John Singleton Copley, Portrait of Paul Revere, c.1768-70, oil on canvas, 35 x 28 ½ inches
John Singer Sargent, The Daughters of Edward Darley Bolt, 1882, oil on canvas, 87.6 x 87.6 inches.
The teapot Paul Revere is holding and the two large Japanese vases depicted above are on display next to their respective paintings. Talk about the strength of the collection!  

Thomas Eakins, The Dean's Roll Call, oil on canvas, 1899,  84 x 42 inches and detail.
John Singleton Copley, Watson and the Shark, 1778, oil on canvas, 72 x 90 ½ inches -- ya gotta love it!
Instead of period rooms which mostly waste space, there are periods walls:
American Gothic Landscape Revival, early 19th century
Their collection of Pre-Columbian art is superb -- who would have guessed?

Mayan burial urns, earthenware, 650-850 - about two feet high.
The weakest floor is the contemporary art.
I don’t agree with the premise of an Art of the Americas Wing. I think it's an arbitrary distinction. Why not have a wing for all French art from the Lascaux caves to the present?

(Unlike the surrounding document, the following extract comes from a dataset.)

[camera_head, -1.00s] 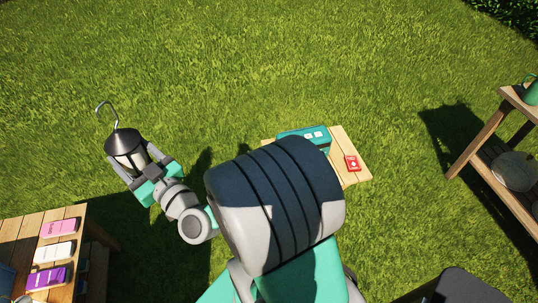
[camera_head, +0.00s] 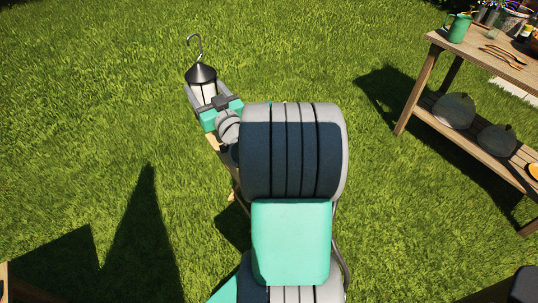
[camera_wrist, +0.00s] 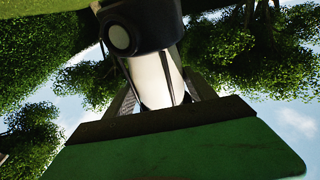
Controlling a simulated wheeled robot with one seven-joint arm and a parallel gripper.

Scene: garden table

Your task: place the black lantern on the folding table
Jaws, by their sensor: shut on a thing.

Or just art from 1900 to 2000? (Not a bad idea actually!) What does Pre-Columbian, Native American or South American art have to do with each other or with Colonial American art or the Hudson River School or any of the work usually called American art? None of these are detectable in Sargent's The Daughters of Edward Darley Boit, for example, but the influences of Degas and Velazquez's Las Meninas are — influences Sargent himself acknowledges.

Even though American artists prior to the 20th century had a conflict between their democratic ideals and the Old World royal and religious art they thought was decadent, they nevertheless admired and learned from that art, and adopted it as their own. In fact there really wasn’t an American School in the way there was an Italian, French, Dutch or English School until Abstract Expressionism in the 1940's and 1950's. (Ironically, many of the Abstract Expressionists were influenced — or so they claimed — by Native American art.) Except perhaps for 19th-century landscape painting, American art was provincial and consisted mostly of moralizing allegories, pompous historical subjects or the soft porn of idealized nudes — all with an emphasis on showy virtuosity. American art needs to be seen in the context of the European art from which it derives.

The MFA finally got the space right with this new addition, but they got the curatorial concept wrong.